-- Start MATERIAL --

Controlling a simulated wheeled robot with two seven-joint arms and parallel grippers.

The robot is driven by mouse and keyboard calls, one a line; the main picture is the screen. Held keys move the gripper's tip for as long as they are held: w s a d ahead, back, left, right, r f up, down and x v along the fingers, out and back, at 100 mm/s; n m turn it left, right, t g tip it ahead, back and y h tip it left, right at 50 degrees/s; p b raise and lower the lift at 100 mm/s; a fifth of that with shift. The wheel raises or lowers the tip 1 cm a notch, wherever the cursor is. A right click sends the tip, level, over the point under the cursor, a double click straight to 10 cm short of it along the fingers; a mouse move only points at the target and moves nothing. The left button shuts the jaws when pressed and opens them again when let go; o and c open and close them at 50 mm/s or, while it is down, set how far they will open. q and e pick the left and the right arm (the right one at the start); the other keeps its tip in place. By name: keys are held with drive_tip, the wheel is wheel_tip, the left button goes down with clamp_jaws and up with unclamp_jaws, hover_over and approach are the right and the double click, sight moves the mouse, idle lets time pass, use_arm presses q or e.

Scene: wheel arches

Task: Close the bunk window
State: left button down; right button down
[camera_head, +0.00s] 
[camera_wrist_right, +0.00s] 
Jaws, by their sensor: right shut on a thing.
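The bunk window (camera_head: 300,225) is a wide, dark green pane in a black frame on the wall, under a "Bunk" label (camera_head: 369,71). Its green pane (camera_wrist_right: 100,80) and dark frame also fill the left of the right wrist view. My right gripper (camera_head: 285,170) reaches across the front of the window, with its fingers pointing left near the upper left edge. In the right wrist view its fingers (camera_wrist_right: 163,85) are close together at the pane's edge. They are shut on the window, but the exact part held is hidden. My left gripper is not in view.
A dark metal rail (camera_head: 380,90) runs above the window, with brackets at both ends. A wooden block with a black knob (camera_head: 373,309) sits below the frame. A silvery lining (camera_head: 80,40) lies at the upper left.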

-- End MATERIAL --

→ **WORK TO COMPLETE**: Isolate each line of the listing above that includes "robot". Copy it.

→ **FINISHED TASK**:
Controlling a simulated wheeled robot with two seven-joint arms and parallel grippers.
The robot is driven by mouse and keyboard calls, one a line; the main picture is the screen. Held keys move the gripper's tip for as long as they are held: w s a d ahead, back, left, right, r f up, down and x v along the fingers, out and back, at 100 mm/s; n m turn it left, right, t g tip it ahead, back and y h tip it left, right at 50 degrees/s; p b raise and lower the lift at 100 mm/s; a fifth of that with shift. The wheel raises or lowers the tip 1 cm a notch, wherever the cursor is. A right click sends the tip, level, over the point under the cursor, a double click straight to 10 cm short of it along the fingers; a mouse move only points at the target and moves nothing. The left button shuts the jaws when pressed and opens them again when let go; o and c open and close them at 50 mm/s or, while it is down, set how far they will open. q and e pick the left and the right arm (the right one at the start); the other keeps its tip in place. By name: keys are held with drive_tip, the wheel is wheel_tip, the left button goes down with clamp_jaws and up with unclamp_jaws, hover_over and approach are the right and the double click, sight moves the mouse, idle lets time pass, use_arm presses q or e.

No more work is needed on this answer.